##### RECORDED DATA #####

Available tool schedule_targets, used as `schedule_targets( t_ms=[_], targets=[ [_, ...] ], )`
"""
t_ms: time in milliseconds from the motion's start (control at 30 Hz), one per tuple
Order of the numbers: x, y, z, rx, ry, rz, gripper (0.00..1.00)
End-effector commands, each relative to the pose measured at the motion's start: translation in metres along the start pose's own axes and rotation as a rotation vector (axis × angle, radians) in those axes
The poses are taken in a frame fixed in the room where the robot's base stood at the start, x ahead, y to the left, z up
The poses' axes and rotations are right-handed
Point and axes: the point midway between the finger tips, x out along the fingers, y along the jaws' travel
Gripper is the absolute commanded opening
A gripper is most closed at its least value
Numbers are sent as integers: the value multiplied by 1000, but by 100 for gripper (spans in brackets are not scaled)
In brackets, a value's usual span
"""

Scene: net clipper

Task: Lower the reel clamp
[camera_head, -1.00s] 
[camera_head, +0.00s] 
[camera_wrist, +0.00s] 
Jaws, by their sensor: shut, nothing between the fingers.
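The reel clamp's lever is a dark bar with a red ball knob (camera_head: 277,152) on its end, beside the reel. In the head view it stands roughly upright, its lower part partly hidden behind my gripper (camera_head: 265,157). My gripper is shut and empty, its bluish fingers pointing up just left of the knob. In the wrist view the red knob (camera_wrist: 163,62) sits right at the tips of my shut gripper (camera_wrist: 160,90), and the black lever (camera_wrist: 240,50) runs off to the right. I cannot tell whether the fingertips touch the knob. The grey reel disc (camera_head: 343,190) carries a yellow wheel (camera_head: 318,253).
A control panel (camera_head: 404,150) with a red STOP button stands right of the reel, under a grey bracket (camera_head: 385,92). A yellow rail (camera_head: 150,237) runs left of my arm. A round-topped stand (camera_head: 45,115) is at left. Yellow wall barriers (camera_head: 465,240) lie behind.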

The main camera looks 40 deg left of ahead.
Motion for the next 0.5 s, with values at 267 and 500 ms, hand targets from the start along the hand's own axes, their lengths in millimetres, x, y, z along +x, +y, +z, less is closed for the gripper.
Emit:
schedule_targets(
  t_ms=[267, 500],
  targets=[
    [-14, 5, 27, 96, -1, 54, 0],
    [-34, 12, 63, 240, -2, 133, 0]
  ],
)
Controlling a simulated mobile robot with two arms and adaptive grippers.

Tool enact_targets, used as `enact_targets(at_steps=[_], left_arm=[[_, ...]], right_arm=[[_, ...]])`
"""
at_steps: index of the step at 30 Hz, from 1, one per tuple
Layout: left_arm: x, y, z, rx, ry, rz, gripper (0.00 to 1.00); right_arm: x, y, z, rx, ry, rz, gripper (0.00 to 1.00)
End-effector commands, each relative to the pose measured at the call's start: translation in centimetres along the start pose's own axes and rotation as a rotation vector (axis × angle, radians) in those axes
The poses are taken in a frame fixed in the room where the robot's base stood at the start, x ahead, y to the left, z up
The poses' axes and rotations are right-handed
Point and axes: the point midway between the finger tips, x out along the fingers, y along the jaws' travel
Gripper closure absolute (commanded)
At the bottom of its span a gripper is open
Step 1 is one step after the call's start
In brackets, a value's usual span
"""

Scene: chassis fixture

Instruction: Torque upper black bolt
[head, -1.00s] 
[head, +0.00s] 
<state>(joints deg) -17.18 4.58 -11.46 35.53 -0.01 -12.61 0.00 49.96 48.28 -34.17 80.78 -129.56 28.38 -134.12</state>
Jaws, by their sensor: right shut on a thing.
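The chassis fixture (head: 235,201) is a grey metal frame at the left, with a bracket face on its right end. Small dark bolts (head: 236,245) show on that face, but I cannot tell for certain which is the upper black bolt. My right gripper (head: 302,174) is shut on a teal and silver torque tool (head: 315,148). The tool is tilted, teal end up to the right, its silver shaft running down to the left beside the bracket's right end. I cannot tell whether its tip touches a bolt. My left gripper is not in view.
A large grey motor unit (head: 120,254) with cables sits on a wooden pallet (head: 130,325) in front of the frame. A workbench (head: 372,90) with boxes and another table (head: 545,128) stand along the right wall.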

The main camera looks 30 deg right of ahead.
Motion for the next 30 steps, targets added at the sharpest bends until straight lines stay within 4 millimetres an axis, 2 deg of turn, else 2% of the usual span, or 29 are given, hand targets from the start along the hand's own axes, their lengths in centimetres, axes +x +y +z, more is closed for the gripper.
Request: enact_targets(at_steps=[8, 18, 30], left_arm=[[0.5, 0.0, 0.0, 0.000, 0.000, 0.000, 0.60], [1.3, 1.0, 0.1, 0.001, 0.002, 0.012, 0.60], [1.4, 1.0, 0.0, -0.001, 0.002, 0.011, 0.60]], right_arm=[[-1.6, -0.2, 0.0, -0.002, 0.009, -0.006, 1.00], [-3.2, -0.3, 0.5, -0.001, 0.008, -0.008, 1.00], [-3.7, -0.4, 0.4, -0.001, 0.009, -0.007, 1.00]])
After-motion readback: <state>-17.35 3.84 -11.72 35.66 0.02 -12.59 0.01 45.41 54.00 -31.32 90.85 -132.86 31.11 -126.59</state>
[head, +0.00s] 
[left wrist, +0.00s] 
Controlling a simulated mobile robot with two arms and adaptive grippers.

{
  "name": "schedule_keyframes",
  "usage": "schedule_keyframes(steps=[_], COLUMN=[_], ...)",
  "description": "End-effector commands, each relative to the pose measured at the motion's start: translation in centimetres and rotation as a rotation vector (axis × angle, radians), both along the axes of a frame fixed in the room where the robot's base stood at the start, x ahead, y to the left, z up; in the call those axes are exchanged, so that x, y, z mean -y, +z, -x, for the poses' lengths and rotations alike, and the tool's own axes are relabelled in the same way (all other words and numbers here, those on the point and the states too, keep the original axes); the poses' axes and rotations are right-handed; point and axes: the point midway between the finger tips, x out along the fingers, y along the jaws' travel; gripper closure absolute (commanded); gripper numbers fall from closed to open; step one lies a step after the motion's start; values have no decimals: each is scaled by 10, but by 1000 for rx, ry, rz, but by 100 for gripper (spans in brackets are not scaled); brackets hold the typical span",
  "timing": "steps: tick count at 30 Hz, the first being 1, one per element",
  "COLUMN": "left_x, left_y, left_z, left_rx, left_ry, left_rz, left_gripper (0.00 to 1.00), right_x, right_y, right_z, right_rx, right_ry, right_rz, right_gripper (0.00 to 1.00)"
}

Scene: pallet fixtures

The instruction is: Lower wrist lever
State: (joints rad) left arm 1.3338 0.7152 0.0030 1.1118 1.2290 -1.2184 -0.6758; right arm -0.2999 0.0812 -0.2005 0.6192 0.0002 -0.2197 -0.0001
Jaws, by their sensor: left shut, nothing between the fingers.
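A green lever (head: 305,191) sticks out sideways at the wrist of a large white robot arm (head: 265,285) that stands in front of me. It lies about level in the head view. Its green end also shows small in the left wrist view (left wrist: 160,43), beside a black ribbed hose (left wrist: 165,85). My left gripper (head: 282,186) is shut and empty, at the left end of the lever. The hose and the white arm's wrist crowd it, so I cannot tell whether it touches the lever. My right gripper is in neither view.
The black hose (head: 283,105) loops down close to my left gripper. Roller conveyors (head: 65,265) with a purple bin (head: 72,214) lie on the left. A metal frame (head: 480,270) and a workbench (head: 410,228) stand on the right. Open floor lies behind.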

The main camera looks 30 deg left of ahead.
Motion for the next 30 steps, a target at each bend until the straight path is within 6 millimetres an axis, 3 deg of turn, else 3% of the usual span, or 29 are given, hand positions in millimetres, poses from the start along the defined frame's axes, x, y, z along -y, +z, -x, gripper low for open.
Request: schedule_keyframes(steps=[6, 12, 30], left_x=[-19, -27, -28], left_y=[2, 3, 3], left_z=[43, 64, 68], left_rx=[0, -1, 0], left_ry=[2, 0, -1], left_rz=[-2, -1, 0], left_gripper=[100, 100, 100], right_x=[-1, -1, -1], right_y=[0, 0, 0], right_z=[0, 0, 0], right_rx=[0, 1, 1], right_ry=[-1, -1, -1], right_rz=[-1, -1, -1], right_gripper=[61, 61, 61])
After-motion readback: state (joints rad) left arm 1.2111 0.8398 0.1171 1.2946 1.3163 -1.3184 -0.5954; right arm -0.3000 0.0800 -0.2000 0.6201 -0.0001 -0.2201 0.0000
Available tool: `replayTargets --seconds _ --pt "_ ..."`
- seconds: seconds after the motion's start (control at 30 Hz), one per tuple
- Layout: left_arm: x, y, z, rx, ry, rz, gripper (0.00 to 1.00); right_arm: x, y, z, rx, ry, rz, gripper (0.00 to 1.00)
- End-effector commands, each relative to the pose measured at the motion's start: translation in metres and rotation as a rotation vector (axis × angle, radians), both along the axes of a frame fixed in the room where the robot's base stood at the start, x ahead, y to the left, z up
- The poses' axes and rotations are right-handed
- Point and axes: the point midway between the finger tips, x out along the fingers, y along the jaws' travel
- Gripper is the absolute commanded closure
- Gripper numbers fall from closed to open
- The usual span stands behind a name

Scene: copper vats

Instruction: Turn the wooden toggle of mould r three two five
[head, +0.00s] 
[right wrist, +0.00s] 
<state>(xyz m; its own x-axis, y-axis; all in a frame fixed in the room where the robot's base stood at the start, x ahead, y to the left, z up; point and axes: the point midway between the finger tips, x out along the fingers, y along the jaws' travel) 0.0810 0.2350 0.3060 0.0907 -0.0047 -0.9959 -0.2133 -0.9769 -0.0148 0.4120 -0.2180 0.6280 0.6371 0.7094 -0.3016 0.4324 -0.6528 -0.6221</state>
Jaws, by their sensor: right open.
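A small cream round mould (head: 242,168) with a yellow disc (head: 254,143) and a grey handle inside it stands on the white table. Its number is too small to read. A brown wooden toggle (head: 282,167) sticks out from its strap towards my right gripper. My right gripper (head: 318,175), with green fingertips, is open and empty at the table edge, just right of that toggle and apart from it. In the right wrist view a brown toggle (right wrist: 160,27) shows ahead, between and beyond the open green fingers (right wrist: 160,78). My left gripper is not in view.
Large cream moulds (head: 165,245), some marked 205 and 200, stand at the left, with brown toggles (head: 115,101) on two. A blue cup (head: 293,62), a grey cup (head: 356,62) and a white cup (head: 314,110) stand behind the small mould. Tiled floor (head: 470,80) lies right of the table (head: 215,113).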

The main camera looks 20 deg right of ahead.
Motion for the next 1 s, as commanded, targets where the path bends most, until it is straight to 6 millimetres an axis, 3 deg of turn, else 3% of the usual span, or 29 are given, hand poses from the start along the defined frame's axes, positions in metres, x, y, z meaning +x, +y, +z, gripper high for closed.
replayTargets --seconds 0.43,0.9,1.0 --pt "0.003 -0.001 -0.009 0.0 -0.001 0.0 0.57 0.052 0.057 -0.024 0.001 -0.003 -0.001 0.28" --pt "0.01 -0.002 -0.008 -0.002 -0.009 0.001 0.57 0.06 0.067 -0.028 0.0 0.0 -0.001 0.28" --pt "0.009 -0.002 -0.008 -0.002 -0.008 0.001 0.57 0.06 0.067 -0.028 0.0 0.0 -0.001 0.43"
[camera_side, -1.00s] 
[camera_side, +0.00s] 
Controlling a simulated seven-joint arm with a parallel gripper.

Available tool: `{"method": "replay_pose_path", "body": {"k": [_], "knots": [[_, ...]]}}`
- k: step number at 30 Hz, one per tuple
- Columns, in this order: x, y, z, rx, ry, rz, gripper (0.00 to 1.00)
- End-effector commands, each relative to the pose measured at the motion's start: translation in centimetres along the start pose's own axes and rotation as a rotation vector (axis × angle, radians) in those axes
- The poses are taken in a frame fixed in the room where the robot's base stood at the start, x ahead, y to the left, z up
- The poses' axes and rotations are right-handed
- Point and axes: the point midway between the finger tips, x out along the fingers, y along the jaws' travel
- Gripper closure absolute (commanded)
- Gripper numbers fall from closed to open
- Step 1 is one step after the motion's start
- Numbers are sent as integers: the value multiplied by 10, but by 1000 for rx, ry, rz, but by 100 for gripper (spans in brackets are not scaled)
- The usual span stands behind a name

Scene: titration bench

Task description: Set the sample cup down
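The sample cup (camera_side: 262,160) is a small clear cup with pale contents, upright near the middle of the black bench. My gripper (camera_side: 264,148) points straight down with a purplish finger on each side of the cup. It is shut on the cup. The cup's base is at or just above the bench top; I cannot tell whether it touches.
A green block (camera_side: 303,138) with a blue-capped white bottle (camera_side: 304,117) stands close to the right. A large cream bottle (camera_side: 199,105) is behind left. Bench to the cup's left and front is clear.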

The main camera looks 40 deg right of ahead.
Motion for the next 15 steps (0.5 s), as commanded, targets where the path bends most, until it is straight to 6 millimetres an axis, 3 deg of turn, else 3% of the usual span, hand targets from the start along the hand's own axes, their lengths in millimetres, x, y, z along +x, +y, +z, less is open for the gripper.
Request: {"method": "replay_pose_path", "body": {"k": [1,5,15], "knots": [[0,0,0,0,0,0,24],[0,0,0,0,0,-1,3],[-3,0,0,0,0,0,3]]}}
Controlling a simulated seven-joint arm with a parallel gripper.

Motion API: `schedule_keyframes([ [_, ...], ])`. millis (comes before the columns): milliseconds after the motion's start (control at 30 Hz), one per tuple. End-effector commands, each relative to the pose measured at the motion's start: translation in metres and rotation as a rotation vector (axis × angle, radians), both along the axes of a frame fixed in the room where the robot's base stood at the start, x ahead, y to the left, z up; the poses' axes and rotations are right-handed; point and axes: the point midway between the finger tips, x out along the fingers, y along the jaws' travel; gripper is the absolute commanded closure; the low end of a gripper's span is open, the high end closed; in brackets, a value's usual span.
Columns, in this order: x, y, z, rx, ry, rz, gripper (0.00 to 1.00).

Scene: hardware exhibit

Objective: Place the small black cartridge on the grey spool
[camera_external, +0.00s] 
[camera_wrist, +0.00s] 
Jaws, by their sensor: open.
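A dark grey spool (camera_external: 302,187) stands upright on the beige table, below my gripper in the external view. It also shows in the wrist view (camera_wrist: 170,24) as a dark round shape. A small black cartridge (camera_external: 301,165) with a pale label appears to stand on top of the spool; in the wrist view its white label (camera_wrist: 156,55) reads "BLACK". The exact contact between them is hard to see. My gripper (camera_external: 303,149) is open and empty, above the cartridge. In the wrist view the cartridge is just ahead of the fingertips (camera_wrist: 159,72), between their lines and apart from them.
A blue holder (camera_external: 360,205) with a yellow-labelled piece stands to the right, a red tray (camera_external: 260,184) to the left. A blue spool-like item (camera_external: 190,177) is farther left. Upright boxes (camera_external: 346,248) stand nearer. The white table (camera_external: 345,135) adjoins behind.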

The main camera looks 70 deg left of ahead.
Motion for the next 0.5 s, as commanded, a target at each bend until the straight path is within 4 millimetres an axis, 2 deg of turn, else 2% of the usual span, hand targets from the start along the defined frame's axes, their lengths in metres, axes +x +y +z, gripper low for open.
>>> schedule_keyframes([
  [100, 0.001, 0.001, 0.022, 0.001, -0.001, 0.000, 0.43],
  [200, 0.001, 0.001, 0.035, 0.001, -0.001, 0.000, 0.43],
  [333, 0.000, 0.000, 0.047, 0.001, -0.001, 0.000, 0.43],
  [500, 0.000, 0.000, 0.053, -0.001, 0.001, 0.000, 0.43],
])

#####

◆ EXERCISE AIM ◆
Retype only this portion of the data above: the line containing "- k: step number at 30 Hz, one per tuple", the line containing "Motion for the next 15", and all lines between them, exactly.

◆ FINAL RESULT ◆
- k: step number at 30 Hz, one per tuple
- Columns, in this order: x, y, z, rx, ry, rz, gripper (0.00 to 1.00)
- End-effector commands, each relative to the pose measured at the motion's start: translation in centimetres along the start pose's own axes and rotation as a rotation vector (axis × angle, radians) in those axes
- The poses are taken in a frame fixed in the room where the robot's base stood at the start, x ahead, y to the left, z up
- The poses' axes and rotations are right-handed
- Point and axes: the point midway between the finger tips, x out along the fingers, y along the jaws' travel
- Gripper closure absolute (commanded)
- Gripper numbers fall from closed to open
- Step 1 is one step after the motion's start
- Numbers are sent as integers: the value multiplied by 10, but by 1000 for rx, ry, rz, but by 100 for gripper (spans in brackets are not scaled)
- The usual span stands behind a name

Scene: titration bench

Task description: Set the sample cup down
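The sample cup (camera_side: 262,160) is a small clear cup with pale contents, upright near the middle of the black bench. My gripper (camera_side: 264,148) points straight down with a purplish finger on each side of the cup. It is shut on the cup. The cup's base is at or just above the bench top; I cannot tell whether it touches.
A green block (camera_side: 303,138) with a blue-capped white bottle (camera_side: 304,117) stands close to the right. A large cream bottle (camera_side: 199,105) is behind left. Bench to the cup's left and front is clear.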

The main camera looks 40 deg right of ahead.
Motion for the next 15 steps (0.5 s), as commanded, targets where the path bends most, until it is straight to 6 millimetres an axis, 3 deg of turn, else 3% of the usual span, hand targets from the start along the hand's own axes, their lengths in millimetres, x, y, z along +x, +y, +z, less is open for the gripper.

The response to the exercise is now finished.